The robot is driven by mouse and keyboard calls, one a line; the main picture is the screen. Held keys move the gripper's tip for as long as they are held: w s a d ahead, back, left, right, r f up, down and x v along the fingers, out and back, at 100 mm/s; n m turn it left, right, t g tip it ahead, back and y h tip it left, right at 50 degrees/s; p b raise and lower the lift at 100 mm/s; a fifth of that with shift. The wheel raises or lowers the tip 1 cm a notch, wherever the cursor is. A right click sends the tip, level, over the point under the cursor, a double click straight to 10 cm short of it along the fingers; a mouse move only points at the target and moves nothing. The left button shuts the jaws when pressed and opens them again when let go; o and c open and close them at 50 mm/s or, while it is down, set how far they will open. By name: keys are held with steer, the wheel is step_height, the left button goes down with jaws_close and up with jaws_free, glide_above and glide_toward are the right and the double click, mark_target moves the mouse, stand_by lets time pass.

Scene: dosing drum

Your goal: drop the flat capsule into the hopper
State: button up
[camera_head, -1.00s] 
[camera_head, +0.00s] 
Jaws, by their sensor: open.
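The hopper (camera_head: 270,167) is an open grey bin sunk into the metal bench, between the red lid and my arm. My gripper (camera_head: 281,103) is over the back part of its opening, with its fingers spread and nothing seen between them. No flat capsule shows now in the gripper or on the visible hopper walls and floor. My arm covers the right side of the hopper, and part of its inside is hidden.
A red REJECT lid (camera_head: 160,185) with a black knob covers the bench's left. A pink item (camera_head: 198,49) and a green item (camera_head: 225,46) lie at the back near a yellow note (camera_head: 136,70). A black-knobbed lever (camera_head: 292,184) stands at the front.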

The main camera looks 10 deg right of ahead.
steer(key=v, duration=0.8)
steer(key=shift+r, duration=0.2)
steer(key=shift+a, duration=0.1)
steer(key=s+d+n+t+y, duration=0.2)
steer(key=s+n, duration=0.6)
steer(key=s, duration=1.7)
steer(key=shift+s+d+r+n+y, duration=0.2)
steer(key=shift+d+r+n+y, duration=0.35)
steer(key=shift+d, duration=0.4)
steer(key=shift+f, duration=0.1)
☆ ☆ ☆ ☆
Extract each line from the listing above, please, and repeat it exactly.

**COMPLETED TASK:**
The robot is driven by mouse and keyboard calls, one a line; the main picture is the screen. Held keys move the gripper's tip for as long as they are held: w s a d ahead, back, left, right, r f up, down and x v along the fingers, out and back, at 100 mm/s; n m turn it left, right, t g tip it ahead, back and y h tip it left, right at 50 degrees/s; p b raise and lower the lift at 100 mm/s; a fifth of that with shift. The wheel raises or lowers the tip 1 cm a notch, wherever the cursor is. A right click sends the tip, level, over the point under the cursor, a double click straight to 10 cm short of it along the fingers; a mouse move only points at the target and moves nothing. The left button shuts the jaws when pressed and opens them again when let go; o and c open and close them at 50 mm/s or, while it is down, set how far they will open. By name: keys are held with steer, the wheel is step_height, the left button goes down with jaws_close and up with jaws_free, glide_above and glide_toward are the right and the double click, mark_target moves the mouse, stand_by lets time pass.

Scene: dosing drum

Your goal: drop the flat capsule into the hopper
State: button up
[camera_head, -1.00s] 
[camera_head, +0.00s] 
Jaws, by their sensor: open.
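The hopper (camera_head: 270,167) is an open grey bin sunk into the metal bench, between the red lid and my arm. My gripper (camera_head: 281,103) is over the back part of its opening, with its fingers spread and nothing seen between them. No flat capsule shows now in the gripper or on the visible hopper walls and floor. My arm covers the right side of the hopper, and part of its inside is hidden.
A red REJECT lid (camera_head: 160,185) with a black knob covers the bench's left. A pink item (camera_head: 198,49) and a green item (camera_head: 225,46) lie at the back near a yellow note (camera_head: 136,70). A black-knobbed lever (camera_head: 292,184) stands at the front.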

The main camera looks 10 deg right of ahead.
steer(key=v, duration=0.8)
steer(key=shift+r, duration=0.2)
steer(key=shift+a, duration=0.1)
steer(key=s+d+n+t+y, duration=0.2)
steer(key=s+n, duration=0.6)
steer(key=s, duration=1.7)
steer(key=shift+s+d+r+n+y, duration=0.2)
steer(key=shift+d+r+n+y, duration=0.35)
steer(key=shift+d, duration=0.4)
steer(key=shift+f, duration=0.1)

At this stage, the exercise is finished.